B. IMPACT OF OPTIMIZATIONS
While building on an MSD-based hybrid radix sort enables the performance improvements with considerable speed-ups in the first place, it also makes the algorithm highly sensitive to the input distribution. To ensure that the algorithm provides relatively constant performance results, even for challenging input distributions that are highly skewed or that would otherwise require handling millions and millions of buckets, this work has developed several optimisations. In order to show the impact of individual optimisations, we rerun our experiments with single optimisations being switched off. For our evaluation, we distinguish between independent optimisations that are analysed by disabling them individually and a group of synergistic optimisations. The performance impact of disabling a combination of independent optimisations can easily be approximated by multiplying the relative performance impact of the individual optimisations. Disabling a combination of optimisations within the group of synergistic optimisations (i.e., single local sort config and no bucket merging), in contrast, may have a more drastic effect than their multiplicative performance impact, since the lack of one optimisation may boost the impact of the absence of the other optimisation.
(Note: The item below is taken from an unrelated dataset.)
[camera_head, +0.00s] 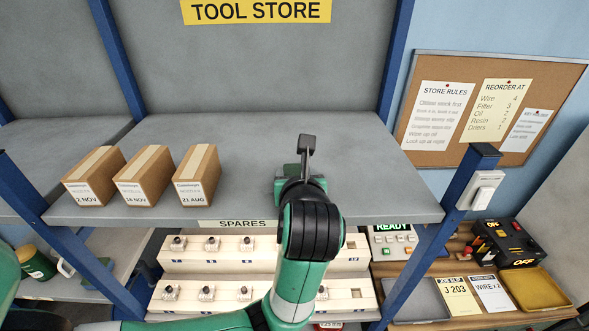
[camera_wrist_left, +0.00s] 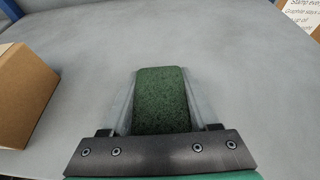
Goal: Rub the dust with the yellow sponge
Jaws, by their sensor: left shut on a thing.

Therefore, in addition to switching off individual optimisations within the group, we also evaluated the performance impact for disabling the combination of synergistic optimisations.
For the group of synergistic optimisations, our analysis considers using only a single local sort configuration (single local sort config) that sorts any bucket of up to∂ keys, not merging tiny buckets (no bucket merging), as well as the combination of both (no merge + single config). Amongst the independent optimisations, we considered not using the look-ahead during the scattering step (no look-ahead ) and not using the thread reductions during the histogram computation (no thread red. histo). Figure 11 shows the performance impact of switching off individual optimisations when sorting 32-bit keys.
The performance impact is depicted as a performance delta, with the percentage denoting the performance increase or drop, after switching off an optimisation, compared to the performance achieved with all optimisations in place. Similarly, Figure 12 , Figure 13 , and Figure 14 , depict the same information for sorting 64-bit keys, 32-bit keys with 32-bit values, and 64-bit keys with 64-bit values, respectively, showing the performance impact of individual optimisations.